On this day, we received a gift from Above which we could not have achieved with our own limited faculties. We received the ability to reach and touch the Divine; not only to be cultivated human beings, but Divine human beings who are capable of rising above and beyond the limitations of nature.
Before the giving of the Torah, we were a family and a community. The experience of Sinai bonded us into a new entity: the Jewish people, the Chosen Nation. This holiday is likened to our wedding day -- beneath the wedding canopy of Mount Sinai, G-d betrothed us to Him. G-d swore eternal devotion to us, and we in turn pledged everlasting loyalty to Him.
Every year on the holiday of Shavuot, we reenact this historic moment.

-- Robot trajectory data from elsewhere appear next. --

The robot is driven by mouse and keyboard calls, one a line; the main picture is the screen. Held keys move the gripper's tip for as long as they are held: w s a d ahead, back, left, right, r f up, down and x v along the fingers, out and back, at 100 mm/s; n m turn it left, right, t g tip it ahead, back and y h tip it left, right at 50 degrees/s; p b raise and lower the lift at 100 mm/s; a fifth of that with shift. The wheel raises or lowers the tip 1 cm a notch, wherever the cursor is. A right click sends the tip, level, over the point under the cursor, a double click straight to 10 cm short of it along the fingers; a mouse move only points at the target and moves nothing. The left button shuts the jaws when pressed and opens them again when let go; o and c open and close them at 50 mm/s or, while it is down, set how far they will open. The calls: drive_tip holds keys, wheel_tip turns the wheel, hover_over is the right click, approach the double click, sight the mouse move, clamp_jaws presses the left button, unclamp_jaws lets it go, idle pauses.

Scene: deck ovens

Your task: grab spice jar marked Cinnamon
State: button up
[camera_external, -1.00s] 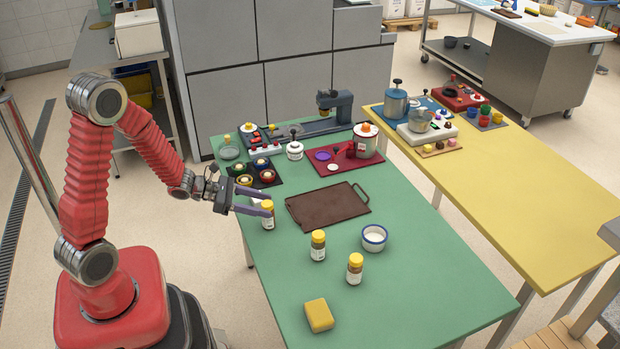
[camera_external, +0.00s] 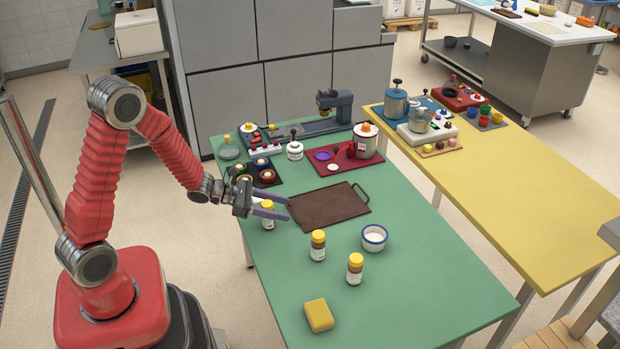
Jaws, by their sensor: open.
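Three spice jars with yellow lids and white labels stand upright on the green table (camera_external: 420,270). One jar (camera_external: 267,216) is at the left edge, another jar (camera_external: 318,246) is near the middle, and a third jar (camera_external: 355,270) is nearer the front. The labels are too small to read, so I cannot tell which is Cinnamon. My gripper (camera_external: 288,207) is open and empty at the left jar. Its purple fingers reach to the right at about lid height and partly overlap that jar in the picture. I cannot tell whether they touch it.
A brown tray (camera_external: 330,208) lies just right of my fingertips. A white bowl with a blue rim (camera_external: 374,238) and a yellow block (camera_external: 319,315) are on the table. Pots and a red mat (camera_external: 338,168) crowd the back. The front right is clear.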

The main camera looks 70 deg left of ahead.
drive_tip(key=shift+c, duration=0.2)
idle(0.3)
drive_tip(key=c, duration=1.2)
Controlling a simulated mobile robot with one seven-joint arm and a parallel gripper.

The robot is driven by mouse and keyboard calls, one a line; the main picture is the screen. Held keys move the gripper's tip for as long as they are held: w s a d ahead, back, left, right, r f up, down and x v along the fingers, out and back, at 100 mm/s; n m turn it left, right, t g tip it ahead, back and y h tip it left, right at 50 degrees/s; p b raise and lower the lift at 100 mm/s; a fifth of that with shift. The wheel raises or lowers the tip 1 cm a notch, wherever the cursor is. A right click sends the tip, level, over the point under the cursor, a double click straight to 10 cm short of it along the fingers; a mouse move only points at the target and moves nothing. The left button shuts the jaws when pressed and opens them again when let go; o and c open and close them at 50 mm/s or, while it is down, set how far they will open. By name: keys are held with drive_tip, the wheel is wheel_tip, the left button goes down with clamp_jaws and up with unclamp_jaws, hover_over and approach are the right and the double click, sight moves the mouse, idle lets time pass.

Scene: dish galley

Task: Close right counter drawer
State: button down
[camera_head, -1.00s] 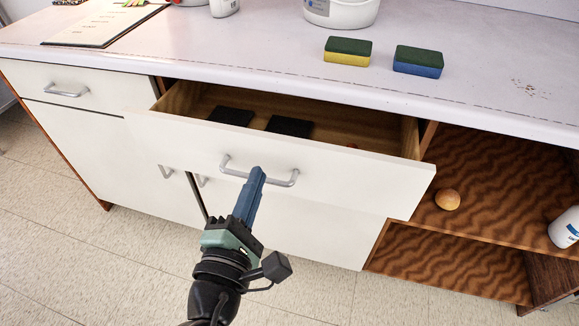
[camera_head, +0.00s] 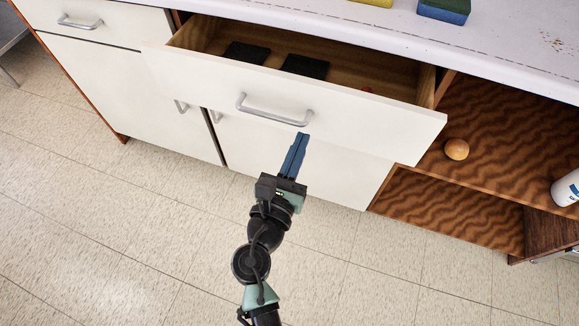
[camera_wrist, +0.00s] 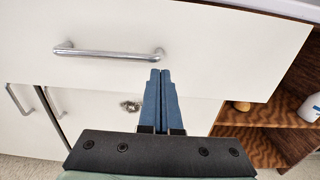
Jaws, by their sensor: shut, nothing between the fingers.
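The right counter drawer (camera_head: 350,122) is pulled open, with its white front standing out from the counter. Its silver bar handle (camera_head: 274,113) sits on the front, and the handle also shows in the wrist view (camera_wrist: 108,52). Two dark flat pads (camera_head: 305,66) lie inside the drawer. My gripper (camera_head: 302,138) is shut and empty, with its blue fingers together. In the head view the fingertips appear just below the handle's right end. In the wrist view they overlap the drawer front right of the handle. I cannot tell whether they touch it.
A closed drawer (camera_head: 95,24) is at the left. Open wood-grain shelves at the right hold a round orange-brown item (camera_head: 456,149) and a white bottle (camera_head: 567,188). A blue-green sponge (camera_head: 444,10) lies on the countertop (camera_head: 520,45). The tiled floor (camera_head: 110,220) in front is clear.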

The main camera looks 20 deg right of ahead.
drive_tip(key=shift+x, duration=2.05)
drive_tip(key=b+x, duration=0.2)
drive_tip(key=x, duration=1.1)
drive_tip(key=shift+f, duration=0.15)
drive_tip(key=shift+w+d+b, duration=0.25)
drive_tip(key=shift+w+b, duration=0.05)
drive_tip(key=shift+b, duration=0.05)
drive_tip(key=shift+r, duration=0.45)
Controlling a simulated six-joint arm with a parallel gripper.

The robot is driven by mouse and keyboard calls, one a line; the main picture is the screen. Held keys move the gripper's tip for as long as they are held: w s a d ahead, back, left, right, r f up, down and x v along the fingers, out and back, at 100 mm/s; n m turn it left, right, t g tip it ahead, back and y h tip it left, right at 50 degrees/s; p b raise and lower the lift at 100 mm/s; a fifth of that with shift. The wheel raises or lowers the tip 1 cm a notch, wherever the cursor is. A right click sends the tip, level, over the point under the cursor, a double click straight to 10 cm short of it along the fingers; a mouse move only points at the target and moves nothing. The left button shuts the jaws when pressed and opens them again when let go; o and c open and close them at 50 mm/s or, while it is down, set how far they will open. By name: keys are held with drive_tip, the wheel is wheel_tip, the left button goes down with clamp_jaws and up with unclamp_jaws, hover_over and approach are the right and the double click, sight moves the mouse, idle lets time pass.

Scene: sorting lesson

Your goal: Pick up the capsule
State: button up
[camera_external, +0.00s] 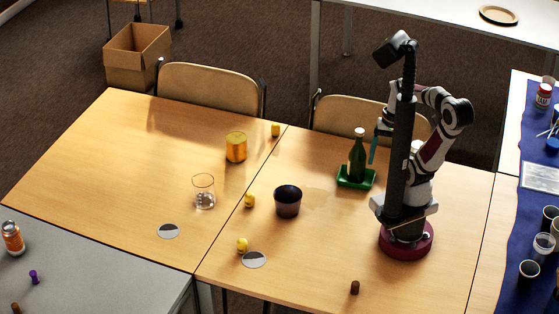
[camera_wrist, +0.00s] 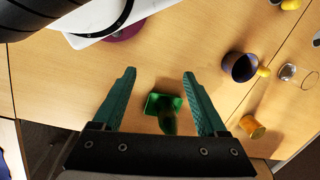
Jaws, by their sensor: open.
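No thing is clearly marked as the capsule. Small rounded yellow pieces are the likeliest match: one by the table seam at the back (camera_external: 275,129), one left of the dark cup (camera_external: 249,200), and one at the front (camera_external: 242,245). In the wrist view, a yellow piece (camera_wrist: 263,72) shows beside the dark cup and another (camera_wrist: 290,4) at the top right edge. My gripper (camera_wrist: 159,73) is open and empty, with teal fingers. It is above the table by the green bottle (camera_external: 357,158), apart from the yellow pieces.
The bottle stands on a green tray (camera_external: 356,184), which shows between my fingers in the wrist view (camera_wrist: 152,103). A dark cup (camera_external: 287,207), a clear glass (camera_external: 204,201) and a golden can (camera_external: 236,147) stand to the left. A brown cylinder (camera_external: 354,288) is near the front edge.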

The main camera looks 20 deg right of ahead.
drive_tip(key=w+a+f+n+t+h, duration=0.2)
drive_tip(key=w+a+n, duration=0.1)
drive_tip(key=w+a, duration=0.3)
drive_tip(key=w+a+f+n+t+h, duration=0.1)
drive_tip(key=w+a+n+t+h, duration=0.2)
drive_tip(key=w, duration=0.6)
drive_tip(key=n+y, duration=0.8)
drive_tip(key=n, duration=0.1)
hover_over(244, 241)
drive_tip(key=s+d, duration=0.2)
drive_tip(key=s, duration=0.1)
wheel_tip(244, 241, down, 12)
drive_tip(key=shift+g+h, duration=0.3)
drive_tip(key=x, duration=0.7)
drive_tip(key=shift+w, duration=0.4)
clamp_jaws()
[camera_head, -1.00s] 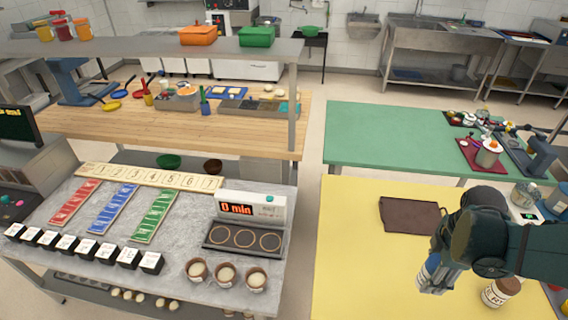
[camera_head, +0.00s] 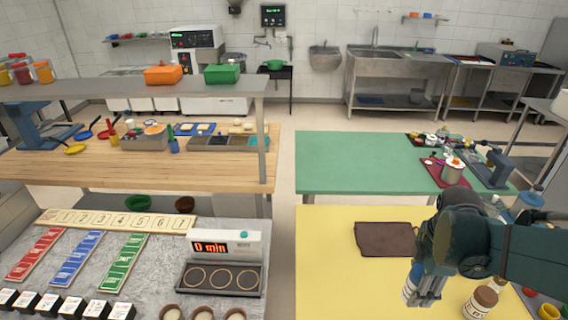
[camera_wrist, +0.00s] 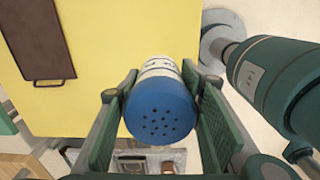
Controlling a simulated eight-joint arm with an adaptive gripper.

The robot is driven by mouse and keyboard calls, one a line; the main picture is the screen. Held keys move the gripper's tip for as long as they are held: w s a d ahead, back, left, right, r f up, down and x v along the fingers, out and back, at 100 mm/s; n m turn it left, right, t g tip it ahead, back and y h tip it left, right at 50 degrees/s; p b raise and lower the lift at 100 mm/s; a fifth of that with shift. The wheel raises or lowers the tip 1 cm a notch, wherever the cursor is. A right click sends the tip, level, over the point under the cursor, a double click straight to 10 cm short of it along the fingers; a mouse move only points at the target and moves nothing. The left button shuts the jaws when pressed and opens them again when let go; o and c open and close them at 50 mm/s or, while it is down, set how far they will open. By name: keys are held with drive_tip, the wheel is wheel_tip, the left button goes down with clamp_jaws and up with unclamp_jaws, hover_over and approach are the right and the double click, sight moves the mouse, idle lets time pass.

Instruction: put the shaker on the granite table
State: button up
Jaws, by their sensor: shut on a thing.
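My gripper (camera_head: 428,288) is over the right part of the yellow table (camera_head: 325,270). It is shut on the shaker (camera_wrist: 160,105), which has a blue top with several holes and a white, printed body. In the wrist view the shaker sits between both fingers. In the head view the shaker (camera_head: 409,288) shows partly beside the fingers. The granite table (camera_head: 150,262) is grey and stands at the lower left, apart from my gripper, across a floor gap.
The granite table holds a timer unit (camera_head: 225,246), a numbered board (camera_head: 118,222), coloured strips (camera_head: 78,258), black-sided blocks (camera_head: 72,306) and cups (camera_head: 235,314). A brown board (camera_head: 385,238) lies on the yellow table. A brown-lidded jar (camera_head: 482,300) stands near my arm.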

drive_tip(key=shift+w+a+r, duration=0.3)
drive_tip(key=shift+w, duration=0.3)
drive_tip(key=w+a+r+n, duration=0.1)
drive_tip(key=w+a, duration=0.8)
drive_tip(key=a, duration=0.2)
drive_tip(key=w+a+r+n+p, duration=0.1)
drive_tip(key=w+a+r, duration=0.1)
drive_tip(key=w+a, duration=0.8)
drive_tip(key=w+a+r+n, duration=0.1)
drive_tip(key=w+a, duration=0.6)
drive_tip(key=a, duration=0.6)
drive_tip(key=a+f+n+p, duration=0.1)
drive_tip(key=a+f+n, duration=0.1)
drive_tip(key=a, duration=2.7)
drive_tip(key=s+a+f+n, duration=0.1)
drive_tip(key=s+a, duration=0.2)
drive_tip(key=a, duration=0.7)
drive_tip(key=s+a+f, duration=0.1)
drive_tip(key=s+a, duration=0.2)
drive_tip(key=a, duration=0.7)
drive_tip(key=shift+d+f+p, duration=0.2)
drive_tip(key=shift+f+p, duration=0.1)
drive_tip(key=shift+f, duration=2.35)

G-d re-gives the Torah, and we lovingly reaccept, and reaffirm our fidelity to Him alone. - What Is Shavuot?
This year, Shavuot will begin with the sighting of the first three stars in the night sky on May 28th.
Those who profess Christianity regard Pentecost as the birthday of the Christian church. On this day, nearly 2000 years ago, as the Apostles and other Jews celibrated Pentecost, the Holy Spirit came upon them (Acts 2:10-4) and so began the Church Age, which will end when Christ takes the Church from the earth in the Rapture (1 Thessalonians 4:16-17).